WORK TO BE COMPLETED: Give only the number of lines in the records that include the string "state".

DATA EXTRACT:
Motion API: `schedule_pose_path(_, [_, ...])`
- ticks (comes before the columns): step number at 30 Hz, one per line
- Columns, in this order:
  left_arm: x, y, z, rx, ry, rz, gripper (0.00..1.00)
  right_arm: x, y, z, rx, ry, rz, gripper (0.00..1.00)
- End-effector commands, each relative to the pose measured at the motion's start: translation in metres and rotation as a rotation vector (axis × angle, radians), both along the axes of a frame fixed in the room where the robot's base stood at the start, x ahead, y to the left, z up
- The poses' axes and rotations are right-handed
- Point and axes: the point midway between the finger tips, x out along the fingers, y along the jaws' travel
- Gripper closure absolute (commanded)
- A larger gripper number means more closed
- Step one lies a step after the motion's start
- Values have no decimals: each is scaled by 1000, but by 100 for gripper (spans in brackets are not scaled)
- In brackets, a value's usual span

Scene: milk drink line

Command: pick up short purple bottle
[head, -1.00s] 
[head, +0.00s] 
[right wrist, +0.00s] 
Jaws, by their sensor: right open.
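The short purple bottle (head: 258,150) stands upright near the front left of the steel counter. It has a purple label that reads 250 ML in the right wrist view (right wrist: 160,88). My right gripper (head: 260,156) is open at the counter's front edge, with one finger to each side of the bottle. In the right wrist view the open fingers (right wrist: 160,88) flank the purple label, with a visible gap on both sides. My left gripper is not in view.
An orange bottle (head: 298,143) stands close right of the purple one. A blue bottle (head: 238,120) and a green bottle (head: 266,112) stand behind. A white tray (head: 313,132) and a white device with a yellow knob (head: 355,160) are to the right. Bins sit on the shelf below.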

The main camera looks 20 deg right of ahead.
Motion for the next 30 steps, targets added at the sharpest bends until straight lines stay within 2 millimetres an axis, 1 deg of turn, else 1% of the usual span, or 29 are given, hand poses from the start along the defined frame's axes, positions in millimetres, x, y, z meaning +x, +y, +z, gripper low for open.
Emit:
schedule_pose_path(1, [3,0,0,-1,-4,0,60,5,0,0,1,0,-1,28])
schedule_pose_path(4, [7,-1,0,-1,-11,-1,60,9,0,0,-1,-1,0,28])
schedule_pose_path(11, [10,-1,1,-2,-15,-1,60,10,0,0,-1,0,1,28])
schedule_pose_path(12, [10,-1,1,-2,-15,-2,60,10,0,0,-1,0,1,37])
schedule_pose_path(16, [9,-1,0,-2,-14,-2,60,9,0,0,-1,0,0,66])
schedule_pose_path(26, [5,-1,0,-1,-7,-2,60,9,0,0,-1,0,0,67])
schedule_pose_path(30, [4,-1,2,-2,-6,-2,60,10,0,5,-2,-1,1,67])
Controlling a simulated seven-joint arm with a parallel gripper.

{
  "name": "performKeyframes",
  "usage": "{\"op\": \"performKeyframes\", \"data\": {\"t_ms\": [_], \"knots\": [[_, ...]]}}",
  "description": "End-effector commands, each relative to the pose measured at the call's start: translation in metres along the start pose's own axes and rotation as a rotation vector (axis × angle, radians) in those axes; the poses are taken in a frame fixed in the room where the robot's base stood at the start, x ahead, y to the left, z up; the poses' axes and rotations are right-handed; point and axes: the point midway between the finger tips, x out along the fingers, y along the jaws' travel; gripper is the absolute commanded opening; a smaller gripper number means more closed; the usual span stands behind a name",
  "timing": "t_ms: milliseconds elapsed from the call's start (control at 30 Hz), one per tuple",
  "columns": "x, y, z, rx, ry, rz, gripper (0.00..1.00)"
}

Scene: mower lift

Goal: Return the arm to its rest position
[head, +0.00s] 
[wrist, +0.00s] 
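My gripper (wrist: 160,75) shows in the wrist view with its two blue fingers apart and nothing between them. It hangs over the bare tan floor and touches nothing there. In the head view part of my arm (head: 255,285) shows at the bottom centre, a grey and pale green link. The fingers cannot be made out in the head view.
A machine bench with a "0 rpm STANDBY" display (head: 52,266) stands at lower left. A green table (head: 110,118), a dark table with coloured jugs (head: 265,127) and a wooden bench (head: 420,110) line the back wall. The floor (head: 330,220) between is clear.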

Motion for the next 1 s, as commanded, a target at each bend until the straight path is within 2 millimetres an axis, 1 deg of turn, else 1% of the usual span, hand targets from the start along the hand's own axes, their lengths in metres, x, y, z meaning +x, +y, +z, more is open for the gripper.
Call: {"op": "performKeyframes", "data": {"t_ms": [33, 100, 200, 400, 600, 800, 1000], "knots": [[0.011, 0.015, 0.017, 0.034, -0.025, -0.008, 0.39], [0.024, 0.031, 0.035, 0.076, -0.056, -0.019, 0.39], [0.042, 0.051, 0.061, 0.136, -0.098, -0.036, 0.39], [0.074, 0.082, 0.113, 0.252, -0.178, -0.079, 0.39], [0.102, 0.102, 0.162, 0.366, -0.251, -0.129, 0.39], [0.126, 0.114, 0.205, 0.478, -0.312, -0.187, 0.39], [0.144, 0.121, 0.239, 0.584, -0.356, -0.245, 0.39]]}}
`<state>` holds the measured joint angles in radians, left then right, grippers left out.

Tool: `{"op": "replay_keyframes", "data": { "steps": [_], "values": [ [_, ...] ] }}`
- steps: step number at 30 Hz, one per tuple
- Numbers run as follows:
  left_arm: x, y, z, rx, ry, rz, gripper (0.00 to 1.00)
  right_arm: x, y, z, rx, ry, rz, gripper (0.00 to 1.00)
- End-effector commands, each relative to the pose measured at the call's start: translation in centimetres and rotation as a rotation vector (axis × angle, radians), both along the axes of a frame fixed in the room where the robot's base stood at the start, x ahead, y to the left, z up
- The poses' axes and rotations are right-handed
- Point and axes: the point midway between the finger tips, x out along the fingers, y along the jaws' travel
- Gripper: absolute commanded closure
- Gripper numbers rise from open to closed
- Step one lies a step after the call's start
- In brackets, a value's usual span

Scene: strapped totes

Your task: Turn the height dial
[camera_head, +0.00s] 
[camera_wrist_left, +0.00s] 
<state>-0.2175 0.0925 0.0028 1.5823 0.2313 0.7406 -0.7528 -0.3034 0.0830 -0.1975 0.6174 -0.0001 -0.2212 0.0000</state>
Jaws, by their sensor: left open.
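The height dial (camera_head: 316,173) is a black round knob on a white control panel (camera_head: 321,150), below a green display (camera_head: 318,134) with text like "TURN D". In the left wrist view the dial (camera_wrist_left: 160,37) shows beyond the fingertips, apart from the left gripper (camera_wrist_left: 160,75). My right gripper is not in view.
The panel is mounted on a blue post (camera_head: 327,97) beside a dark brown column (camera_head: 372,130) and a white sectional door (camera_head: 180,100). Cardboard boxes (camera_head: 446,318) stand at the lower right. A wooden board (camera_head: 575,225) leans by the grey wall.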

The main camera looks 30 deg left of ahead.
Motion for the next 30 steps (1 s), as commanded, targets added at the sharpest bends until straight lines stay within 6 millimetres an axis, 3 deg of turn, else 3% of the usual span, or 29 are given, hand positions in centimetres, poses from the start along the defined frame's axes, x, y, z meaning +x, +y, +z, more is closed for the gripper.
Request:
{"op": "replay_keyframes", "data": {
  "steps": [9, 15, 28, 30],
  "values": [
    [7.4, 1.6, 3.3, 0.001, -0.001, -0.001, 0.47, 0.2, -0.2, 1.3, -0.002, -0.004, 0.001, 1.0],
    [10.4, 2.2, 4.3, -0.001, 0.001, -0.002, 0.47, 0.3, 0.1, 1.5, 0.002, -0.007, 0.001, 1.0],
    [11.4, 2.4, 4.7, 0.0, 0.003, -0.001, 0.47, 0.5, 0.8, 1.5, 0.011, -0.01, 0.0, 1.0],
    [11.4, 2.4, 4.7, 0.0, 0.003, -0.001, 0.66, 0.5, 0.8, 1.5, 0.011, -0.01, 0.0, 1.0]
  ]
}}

WRITTEN SOLUTION: 2